I didn’t go straight home that night, I knocked on doors up and down my street and found eight other neighbors who’d also discovered their tires flat the night before.

So I decided to have a neighborhood party.  And the guest of honor was the police.  And when the unruly teen’s mom went unruly on that officer, let’s just say justice was served.

Another time my inner bad a$$ took over was less than a year ago.  I was driving to see a friend and an SUV sideswiped me, tore up my side mirror and slammed me into a curb so hard it busted my front tire.

Accidents happen right?  But this SUV didn’t stop. 

And neither did I. 

Did you know you can drive on the rim of your car?  Did you know if you chase someone with a busted tire, laying on your horn the whole way, they eventually will pull over?  I know it wasn’t smart, the hit and run driver could have had a gun.  But she didn’t.  She claimed she was just scared.  And . . . her insurance paid to repair my mirror, my bad rim, and for a new tire.

So I’m kind of pulling out my inner tough girl, to help with a few plot points in Three Heartbeats Away.  Not only is Riley standing up for herself and others, but I have three other plots in the making that are about females who, when backed in the corner, don’t stay there. 

What’s kind of strange is that I think it’s something in the air right now.  Or maybe even a result of the Me-Too movement, but I’m seeing a lot of kick-butt female roles on TV and in the movies.  Has anyone watched HANNA the movie or the series? I loved it and wish I had a few of her moves.

So, do you have inner bad a$$ inside of you?   Have you stood up for yourself or friend and gotten justice?

Giveaway!!!

One person who leaves a comment will win a C.C. Hunter t-shirt.(Sorry, this giveaway is for U.S. residents only.

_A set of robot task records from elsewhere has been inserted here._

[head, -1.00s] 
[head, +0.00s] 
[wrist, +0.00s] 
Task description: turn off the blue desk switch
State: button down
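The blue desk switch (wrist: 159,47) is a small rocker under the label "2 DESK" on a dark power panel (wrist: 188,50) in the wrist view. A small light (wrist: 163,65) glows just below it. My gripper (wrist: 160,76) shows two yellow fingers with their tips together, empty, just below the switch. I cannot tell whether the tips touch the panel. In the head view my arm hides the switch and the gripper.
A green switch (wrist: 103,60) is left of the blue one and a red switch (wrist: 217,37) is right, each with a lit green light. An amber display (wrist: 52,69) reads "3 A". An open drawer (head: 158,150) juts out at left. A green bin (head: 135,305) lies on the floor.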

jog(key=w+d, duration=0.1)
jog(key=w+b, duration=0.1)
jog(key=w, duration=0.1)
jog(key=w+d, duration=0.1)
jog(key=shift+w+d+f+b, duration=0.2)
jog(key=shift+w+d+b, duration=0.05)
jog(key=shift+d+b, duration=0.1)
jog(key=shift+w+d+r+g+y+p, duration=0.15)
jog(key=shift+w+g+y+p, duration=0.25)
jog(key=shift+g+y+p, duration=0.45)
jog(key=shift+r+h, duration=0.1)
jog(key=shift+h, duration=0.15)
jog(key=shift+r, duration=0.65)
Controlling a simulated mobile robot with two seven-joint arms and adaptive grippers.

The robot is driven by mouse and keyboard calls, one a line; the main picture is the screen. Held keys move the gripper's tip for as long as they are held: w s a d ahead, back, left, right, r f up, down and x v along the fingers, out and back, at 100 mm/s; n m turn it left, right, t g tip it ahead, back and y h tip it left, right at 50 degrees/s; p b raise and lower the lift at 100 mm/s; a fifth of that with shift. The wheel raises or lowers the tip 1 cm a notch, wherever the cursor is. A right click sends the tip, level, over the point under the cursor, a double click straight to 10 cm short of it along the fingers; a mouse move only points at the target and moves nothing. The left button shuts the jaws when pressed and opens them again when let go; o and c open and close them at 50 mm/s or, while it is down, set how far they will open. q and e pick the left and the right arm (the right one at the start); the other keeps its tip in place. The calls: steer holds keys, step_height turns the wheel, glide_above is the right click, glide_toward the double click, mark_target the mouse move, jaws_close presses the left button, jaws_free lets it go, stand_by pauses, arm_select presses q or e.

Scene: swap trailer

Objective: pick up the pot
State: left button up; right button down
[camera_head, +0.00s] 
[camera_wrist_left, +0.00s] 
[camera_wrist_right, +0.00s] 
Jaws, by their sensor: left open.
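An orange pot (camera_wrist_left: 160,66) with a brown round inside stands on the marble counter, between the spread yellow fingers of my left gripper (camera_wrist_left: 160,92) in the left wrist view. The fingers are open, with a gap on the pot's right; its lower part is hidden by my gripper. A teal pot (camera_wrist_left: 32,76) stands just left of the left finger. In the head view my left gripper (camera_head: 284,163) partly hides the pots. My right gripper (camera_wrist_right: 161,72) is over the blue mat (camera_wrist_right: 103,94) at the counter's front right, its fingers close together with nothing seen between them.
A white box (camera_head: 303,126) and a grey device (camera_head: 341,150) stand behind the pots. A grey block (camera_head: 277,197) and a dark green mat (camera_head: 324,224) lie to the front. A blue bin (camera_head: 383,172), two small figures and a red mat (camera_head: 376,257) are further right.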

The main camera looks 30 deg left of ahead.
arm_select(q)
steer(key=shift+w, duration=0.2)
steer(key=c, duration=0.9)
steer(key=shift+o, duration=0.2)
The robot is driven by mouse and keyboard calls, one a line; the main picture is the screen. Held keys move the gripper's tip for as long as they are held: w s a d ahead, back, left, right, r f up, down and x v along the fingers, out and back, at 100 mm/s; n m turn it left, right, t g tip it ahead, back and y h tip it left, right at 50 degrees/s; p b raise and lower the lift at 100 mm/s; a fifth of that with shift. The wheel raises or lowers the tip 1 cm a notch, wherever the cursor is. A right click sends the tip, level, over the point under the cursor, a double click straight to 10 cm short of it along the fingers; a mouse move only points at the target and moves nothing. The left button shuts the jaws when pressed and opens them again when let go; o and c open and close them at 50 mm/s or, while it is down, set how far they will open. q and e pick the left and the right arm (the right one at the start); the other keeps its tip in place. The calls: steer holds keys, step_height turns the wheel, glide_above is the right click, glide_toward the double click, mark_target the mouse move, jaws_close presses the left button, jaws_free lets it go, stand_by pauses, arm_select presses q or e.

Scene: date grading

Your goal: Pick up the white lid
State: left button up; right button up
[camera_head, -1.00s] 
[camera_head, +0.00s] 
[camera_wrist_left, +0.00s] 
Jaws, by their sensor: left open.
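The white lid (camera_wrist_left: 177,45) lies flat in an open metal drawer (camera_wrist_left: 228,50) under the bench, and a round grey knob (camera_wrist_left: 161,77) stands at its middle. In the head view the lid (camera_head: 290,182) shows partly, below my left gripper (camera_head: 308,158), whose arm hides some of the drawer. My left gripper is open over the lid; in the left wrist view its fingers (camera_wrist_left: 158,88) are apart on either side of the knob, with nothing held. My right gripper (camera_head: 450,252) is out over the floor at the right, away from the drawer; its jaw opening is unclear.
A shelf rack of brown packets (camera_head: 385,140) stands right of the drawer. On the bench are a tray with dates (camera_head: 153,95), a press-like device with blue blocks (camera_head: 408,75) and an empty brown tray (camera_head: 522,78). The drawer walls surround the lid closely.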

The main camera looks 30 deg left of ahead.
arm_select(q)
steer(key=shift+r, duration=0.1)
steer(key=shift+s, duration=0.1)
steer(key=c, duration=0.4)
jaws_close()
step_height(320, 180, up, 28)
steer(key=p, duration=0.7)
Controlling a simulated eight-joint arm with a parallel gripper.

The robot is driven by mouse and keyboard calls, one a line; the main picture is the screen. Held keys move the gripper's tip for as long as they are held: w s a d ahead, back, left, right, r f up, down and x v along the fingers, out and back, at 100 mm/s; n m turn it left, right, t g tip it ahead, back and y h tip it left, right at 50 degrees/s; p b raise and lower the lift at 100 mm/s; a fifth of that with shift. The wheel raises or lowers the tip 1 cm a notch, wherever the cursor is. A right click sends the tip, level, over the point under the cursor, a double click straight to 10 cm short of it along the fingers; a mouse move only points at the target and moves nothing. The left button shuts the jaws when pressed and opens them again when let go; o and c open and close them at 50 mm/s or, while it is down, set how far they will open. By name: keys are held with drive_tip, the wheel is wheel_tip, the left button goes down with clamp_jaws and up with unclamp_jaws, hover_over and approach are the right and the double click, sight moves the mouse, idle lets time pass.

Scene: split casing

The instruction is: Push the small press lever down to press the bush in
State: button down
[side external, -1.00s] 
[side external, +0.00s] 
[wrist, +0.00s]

If you’re reading this on Goodreads, you must leave a comment on my actual blog to enter.)

Preorder Contest!!

Three Heartbeats Away is now up for preorder at Amazon, Barnes & Noble or Kobo. So I’m holding a preorder contest and giving away a cool tote bag with a t-shirt, a deck of Three Heartbeats Away playing cards and other amazing swag (promotional stuff). All you have to do is preorder Three Heartbeats Away, then, send a link or a screenshot of your order to me at cc@cchunterbooks.com, and you’ll be entered to win. I’ll be closing this contest on June 18th.(Sorry, but this contest is limited to U.S. residents only.)

11 thoughts on “Bad A$$ Girls: Do You Have One Living Inside You?

  1. I can’t wait to much longer for the 3rd book!!!! I know June is getting closer, but it’s not moving fast enough.

    Angela

  2. I remember one time in the 5th grade I had finally,finally gotten tired of this one girl who I thought was my friend. She was badmouthing g my childhood friend who was practically family to me and I just got tired of it. I had put up with her attitude and her ways for too long. So one day I guess I kinda scared her along with everyone else who was there when I yelled at her for being mean and for trying to make my friend sou d bad. After that everyone pretty much looked away after seeing me so angry. Haha I guess I learned that I can be scary,especially when it’s for the people I care about. I wouldn’t call it bada$$ but I guess in a way if my 11 year old self can scare people that bad than I must have gotten pretty scary as a teen right now.

  3. We all have our limits, right? Well one time one of my hubby’s friends came to a cookout at my in-laws and brought his girlfriend. Apparently they had a fight on the way there and you could tell. He was doing things to her just to aggravate and I had had enough. I took him by his arm and pulled him to his truck and let him have it. He was so scared of me after that, for years whenever he would visit, he wouldn’t set foot in our house. Hahahaha!! But now he has a wife and kids and he treats them all like he should.

  4. If only our lives could be perfect…but since they aren’t thank you for writing stories that we can all relate to!

  5. I wish I could say I had an inner bad a$$ or at least a more prevalent one. I’m not afraid to stand up for my friends however it’s my sister who’s the bad a$$. I get to emotional even when I’m mad. It’s a little frustrating. But overall I still finding that I can relate to your characters so maybe there is that side somewhere in me it just hasn’t had to come out yet.

  6. I’ve definitely always been good about standing up for myself. Although, I do it much more appropriately than when I was six. Then I would kick the boy that pulled my pigtails in the shin…now I use my words when someone makes me mad or does something rude 🙂

  7. I’m in the process of finding my inner bad ass now I love you Mortician’s Daughter series and can’t wait for the 3rd book!

  8. I, sadly, can’t say that I have an inner BA. If I hear someone talking bad about my friends, though, I can’t let them get away with it.

    I love how all of your protagonists refuse to back down, though. They do what they have to do, and it’s one of the reasons why I love your stories so much.